Plutôt originale, la méthode est en tout cas payante : le WAC du Père Jégo s'est adjugé quatre championnats du Maroc, trois titres de champion d'Afrique du Nord et une coupe d'Afrique du Nord ! Des résultats qui ont valu à l'entraîneur le respect de ses pairs et… deux tentatives d'assassinat, probablement fomentées par des colons pas très heureux de voir leurs équipes dominées par une formation cent pour cent “indigène”.
Les années vertes
Constamment associé à l'histoire du Raja, le Père Jégo, et contrairement à la croyance populaire, n'en a jamais été le fondateur. Les Verts existaient depuis 1949, soit sept années avant son arrivée au club. Mais c'est bien lui qui a façonné l'identité du club, lui apposant ce cachet bien particulier qui le définit encore aujourd'hui.
Alors qu'il a inculqué au WAC un style européen, fait de rigueur et d'efficacité, le Père Jégo changera son fusil d'épaule avec le Raja. Il prend pour modèle le football sud-américain, qu'il a découvert lors de ses récents voyages. Un football résolument tourné vers le spectacle, faisant la part belle aux qualités techniques, plutôt qu'athlétiques ou tactiques. Un choix dûment motivé : “Les capacités physiologiques des Marocains se rapprochent davantage de celles des Sud-américains que des Européens. Il est donc plus logique de s'en inspirer”, professait-il alors.

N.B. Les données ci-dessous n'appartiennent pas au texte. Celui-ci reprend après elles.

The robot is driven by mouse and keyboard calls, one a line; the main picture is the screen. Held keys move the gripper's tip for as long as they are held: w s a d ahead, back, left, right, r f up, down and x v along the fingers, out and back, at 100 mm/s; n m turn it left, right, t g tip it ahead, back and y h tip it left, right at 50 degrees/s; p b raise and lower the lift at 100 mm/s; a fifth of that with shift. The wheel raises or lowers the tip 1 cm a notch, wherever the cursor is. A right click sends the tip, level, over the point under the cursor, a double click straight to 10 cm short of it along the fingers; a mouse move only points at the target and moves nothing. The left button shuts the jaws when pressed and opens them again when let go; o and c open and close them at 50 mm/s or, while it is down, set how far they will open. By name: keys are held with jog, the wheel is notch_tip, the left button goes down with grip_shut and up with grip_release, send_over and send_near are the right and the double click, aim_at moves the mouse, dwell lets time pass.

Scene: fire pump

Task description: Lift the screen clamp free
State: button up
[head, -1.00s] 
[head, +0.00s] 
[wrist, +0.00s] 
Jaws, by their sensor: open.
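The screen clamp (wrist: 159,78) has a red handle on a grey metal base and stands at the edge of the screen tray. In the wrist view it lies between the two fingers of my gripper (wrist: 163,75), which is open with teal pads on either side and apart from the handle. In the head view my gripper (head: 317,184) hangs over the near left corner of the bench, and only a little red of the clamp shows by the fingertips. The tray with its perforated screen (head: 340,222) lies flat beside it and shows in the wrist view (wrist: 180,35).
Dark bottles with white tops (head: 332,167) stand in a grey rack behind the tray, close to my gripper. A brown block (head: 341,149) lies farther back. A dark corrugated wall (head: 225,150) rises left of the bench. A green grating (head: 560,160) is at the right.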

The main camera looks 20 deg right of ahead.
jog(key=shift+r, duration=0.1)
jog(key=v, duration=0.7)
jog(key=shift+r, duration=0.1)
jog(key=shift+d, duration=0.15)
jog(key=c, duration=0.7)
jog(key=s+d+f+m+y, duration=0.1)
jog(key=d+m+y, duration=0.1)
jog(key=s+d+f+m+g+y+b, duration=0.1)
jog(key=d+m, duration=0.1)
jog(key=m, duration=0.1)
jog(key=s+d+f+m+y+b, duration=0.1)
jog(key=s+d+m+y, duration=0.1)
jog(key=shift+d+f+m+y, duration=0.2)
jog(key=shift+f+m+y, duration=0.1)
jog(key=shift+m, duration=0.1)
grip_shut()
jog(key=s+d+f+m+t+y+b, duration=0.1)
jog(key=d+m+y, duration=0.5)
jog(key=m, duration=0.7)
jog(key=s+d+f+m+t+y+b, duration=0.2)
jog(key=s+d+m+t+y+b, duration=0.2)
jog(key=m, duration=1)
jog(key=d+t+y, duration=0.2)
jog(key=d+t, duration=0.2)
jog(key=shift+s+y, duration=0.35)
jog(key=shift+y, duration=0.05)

Quant aux origines du divorce avec les Rouges, vers 1952, elles demeurent à ce jour plus ou moins inconnues. Si certains parlent de règlements de compte, voire de manœuvre politicienne de l'Istiqlal envers un homme peu malléable et au franc parler notoire, Othmane, le petit-fils, a une autre théorie : “En étant le principal mécène, il gérait le club de football comme sa propriété privée, y imposant sa propre vision. Les dirigeants du WAC en ont eu assez de faire de la figuration et ont fini par le pousser vers la porte”. Et pas de la manière la plus élégante. C'est en revenant d'un voyage dans sa région familiale de Taroudant que l'homme découvre son éjection du fauteuil de secrétaire général - mais pas de celui d'entraîneur. L'affront est insupportable pour celui qui considérait le club casablancais comme l'œuvre de sa vie. Il claque la porte. Et si les nationalistes l'avaient attiré au WAC, ce sont les syndicalistes qui le feront atterrir au Raja. “L'occasion était trop belle : le Raja pouvait enfin rivaliser avec le Wydad. Surtout que le Père Jégo avait une revanche à prendre sur son ancien club”, explique Mohamed Lamlij, un ancien syndicaliste de l'UMT. Résultat : du jour au lendemain, une bonne partie des responsables, joueurs et supporters wydadis virent au vert comme par enchantement ! C'est le cas du photographe Mohamed Maradji, converti par la magie du gourou Jégo : “Pour moi comme pour beaucoup d'autres Wydadis, suivre le Père Jégo était une évidence. La question ne se posait même pas”. Durant les treize années qu'il passe à entraîner le Raja (un record absolu de longévité), l'homme a continué à mettre la main à la poche, jusqu'au dernier centime de la fortune familiale. Certes, le palmarès du Raja de Jégo n'a jamais approché celui réalisé avec le WAC. Mais qu'importe. Plus que des titres, il avait offert aux Verts et à leur public quelque chose de plus précieux : le jeu rajaoui. Un label qui survivra à son départ à la retraite en 1968.
Peu de temps avant le décès du Père Jégo, survenu le 30 août 1970, quelques anciens joueurs lui avaient rendu visite à son domicile casablancais. Ils y découvrirent un homme seul et désargenté, déchiffrant son journal à la lueur d'une bougie. “Ce grand homme a tant donné au football et au peuple marocain, au détriment de sa propre famille. Et là, il n'avait même plus de quoi payer ses factures d'électricité”, se rappelle l'un des vétérans, qui poursuit : “Quelques jours avant sa mort, il avait les larmes aux yeux en suivant la coupe du Monde 1970. Là-bas, au Mexique, quelques-uns de ses 'enfants' représentaient le Maroc sous le regard de toute la planète”. Au quartier Oasis, à Casablanca, se trouve un tout petit stade. Il porte le surnom, indélébile, d'un grand homme.